[Stored dataset items]
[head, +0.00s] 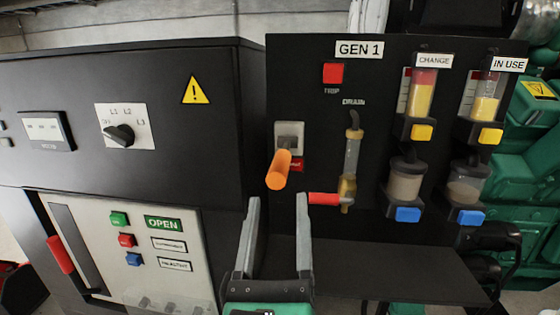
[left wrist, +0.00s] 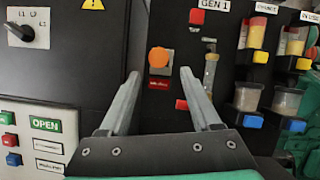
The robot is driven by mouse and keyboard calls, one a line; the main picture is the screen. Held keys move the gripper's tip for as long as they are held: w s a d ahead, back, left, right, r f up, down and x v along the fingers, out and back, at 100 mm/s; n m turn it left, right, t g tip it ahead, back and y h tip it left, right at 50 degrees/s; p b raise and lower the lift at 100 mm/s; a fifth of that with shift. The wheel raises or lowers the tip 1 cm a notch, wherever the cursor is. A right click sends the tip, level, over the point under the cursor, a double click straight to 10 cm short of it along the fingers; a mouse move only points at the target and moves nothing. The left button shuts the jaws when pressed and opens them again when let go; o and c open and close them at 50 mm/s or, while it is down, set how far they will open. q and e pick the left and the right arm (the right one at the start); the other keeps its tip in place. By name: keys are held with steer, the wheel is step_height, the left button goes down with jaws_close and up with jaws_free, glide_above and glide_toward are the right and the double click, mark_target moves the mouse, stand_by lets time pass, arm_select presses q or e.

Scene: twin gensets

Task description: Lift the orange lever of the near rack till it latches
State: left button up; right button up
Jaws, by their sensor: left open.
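The orange lever (head: 279,170) sticks out from a pale mount on the left part of the black GEN 1 panel (head: 300,65). It points outward and somewhat down, its round end facing me. In the left wrist view the lever (left wrist: 158,58) shows as an orange disc between and just beyond the fingertips. My left gripper (head: 278,200) is open and empty, just below the lever in the head view, its two fingers pointing at the panel. I see no contact with the lever. My right gripper is not in view.
A red drain handle (head: 323,198) juts out close to the right finger. Sight bowls with yellow (head: 422,132) and blue (head: 408,214) knobs stand further right. A black shelf (head: 390,272) lies below. A grey cabinet with a dial (head: 120,135) and buttons fills the left.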

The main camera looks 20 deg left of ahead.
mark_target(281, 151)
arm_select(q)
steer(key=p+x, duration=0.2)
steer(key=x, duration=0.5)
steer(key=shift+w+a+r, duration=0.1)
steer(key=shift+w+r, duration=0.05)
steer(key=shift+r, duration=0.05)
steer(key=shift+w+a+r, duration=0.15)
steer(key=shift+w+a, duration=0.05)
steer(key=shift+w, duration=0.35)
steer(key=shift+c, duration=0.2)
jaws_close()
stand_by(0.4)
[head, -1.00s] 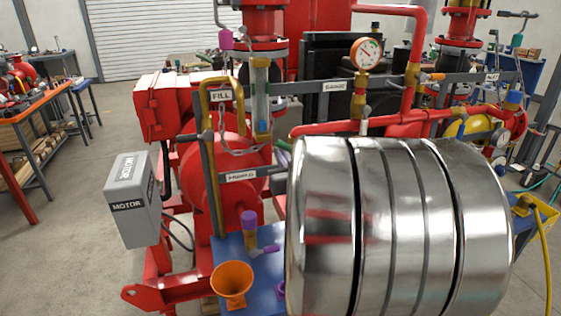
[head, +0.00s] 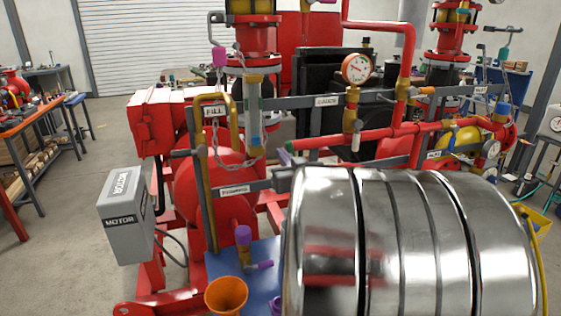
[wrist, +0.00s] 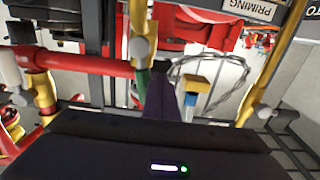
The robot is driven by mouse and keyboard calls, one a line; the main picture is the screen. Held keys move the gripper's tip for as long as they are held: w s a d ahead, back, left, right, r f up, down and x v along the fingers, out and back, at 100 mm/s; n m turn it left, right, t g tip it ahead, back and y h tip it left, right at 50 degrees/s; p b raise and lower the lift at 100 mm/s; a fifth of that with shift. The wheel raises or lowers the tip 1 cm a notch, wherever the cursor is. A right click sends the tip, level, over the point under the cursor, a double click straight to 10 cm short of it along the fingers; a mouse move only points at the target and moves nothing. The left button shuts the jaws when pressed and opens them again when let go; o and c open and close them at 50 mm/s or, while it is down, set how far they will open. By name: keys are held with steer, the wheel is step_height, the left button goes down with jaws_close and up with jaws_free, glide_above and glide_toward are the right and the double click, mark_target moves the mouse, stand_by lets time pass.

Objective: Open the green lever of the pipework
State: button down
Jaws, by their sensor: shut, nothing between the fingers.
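The green lever shows as a small green piece (head: 289,146) at the left end of a red pipe in the head view. In the wrist view its green part (wrist: 144,80) shows near the red pipe's right end, below a brass valve. Most of it is hidden behind my gripper. My gripper (wrist: 160,78) is shut and empty, its dark purple fingers close beside the green part. I cannot tell whether they touch it.
A red pipe (wrist: 85,64) and a brass valve body (wrist: 140,25) stand close to my fingers. A blue-and-brass fitting (wrist: 193,92) and a chain loop (wrist: 238,70) are just right of them. A grey motor box (head: 127,216) and an orange funnel (head: 226,296) stand at left.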

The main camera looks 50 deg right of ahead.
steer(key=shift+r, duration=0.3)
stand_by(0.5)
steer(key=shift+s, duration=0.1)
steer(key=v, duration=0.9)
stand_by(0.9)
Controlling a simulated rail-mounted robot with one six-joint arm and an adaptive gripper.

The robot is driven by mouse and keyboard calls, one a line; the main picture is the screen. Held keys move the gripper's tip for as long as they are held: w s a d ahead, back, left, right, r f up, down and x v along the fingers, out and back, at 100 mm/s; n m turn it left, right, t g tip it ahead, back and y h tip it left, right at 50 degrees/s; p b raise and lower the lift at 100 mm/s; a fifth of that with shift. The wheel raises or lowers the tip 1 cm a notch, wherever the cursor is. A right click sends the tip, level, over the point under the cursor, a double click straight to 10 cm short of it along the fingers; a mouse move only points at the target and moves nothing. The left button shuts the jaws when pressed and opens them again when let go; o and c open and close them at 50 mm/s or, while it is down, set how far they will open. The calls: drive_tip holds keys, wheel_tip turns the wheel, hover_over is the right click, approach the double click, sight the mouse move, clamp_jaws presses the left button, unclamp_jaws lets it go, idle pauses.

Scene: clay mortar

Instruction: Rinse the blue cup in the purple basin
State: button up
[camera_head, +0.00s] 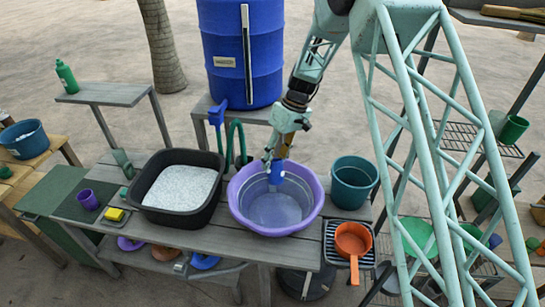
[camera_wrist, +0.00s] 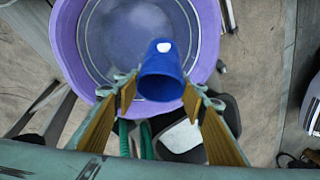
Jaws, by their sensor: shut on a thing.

EXERCISE: Proceeding from the line containing "Scene: twin gensets" through the line containing "State: left button up; right button up", transcribe the lines above exactly, both end lines included.

SOLUTION FOR THIS PROBLEM:
Scene: twin gensets

Task description: Lift the orange lever of the near rack till it latches
State: left button up; right button up

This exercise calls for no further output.